## STATED GOAL
Read the records and gather each line that includes "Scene".

# Start of INFORMATION SUPPLIED

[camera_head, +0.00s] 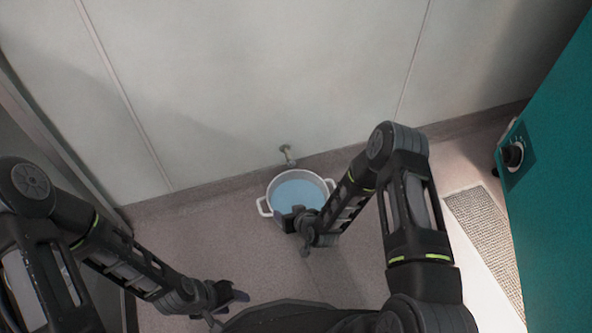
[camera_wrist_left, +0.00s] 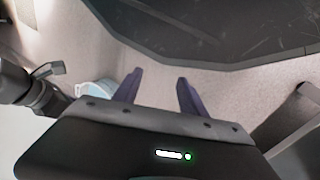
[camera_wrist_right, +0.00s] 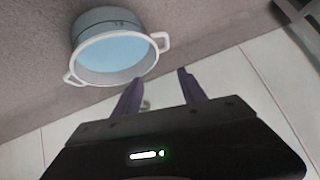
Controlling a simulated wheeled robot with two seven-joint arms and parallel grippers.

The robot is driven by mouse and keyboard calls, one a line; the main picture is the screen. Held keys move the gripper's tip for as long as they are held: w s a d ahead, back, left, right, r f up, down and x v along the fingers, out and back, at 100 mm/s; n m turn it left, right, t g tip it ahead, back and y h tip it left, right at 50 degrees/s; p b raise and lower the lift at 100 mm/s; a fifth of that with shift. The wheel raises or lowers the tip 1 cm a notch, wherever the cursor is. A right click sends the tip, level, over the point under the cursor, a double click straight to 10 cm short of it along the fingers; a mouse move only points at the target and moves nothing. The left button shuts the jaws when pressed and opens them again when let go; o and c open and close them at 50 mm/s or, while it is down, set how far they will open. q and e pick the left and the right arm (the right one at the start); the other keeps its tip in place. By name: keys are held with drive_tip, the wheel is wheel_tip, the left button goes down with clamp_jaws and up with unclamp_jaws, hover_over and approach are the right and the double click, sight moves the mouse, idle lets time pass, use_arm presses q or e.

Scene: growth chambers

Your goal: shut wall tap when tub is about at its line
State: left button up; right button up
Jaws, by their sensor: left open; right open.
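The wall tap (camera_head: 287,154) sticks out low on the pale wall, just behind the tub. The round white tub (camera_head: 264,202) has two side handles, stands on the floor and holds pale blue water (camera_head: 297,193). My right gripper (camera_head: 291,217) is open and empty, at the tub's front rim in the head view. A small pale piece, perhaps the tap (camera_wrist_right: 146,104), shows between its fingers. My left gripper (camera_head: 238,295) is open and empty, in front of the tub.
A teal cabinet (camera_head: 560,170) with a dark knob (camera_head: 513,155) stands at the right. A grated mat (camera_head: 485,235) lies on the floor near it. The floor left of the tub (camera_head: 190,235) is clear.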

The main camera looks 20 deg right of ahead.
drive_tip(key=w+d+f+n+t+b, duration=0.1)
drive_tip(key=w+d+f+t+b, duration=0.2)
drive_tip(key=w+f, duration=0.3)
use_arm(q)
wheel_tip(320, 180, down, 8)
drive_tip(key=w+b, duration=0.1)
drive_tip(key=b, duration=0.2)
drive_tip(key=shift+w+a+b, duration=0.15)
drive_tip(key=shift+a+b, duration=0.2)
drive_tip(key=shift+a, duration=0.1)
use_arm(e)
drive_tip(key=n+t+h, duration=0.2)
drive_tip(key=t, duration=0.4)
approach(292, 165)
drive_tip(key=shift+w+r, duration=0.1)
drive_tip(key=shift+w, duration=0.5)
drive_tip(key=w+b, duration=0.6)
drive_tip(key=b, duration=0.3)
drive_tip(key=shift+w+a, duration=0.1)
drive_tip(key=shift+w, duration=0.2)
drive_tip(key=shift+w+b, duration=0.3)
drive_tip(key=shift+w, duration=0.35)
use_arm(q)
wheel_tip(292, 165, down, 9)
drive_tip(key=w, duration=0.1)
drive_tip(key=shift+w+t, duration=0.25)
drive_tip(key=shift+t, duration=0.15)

# End of INFORMATION SUPPLIED
# Start of INFORMATION SUPPLIED

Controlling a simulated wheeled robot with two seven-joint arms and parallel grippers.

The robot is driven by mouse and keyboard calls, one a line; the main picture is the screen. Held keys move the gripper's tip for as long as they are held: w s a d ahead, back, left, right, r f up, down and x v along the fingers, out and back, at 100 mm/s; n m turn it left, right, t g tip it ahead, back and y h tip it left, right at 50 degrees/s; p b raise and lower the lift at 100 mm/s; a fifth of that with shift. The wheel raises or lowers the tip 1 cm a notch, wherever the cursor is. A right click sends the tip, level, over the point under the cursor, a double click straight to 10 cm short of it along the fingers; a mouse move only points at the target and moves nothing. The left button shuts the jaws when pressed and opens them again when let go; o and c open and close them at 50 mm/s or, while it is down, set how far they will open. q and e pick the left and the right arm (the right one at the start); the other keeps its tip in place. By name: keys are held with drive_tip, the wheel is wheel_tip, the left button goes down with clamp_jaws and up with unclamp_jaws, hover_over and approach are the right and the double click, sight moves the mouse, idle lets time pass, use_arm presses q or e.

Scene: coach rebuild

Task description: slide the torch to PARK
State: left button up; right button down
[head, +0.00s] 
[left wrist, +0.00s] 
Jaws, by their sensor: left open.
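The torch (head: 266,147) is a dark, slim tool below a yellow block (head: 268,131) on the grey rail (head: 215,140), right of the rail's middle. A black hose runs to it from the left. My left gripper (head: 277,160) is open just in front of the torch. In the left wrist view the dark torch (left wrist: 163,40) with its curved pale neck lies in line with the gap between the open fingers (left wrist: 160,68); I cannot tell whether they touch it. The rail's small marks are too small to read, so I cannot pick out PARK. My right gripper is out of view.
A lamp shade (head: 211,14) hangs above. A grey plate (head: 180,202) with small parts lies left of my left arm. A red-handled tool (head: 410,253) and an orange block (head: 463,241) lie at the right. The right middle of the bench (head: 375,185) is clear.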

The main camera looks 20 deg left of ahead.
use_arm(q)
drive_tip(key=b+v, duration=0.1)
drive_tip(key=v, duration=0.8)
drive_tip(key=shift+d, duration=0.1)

# End of INFORMATION SUPPLIED

## ANSWER IN FULL
Scene: growth chambers
Scene: coach rebuild

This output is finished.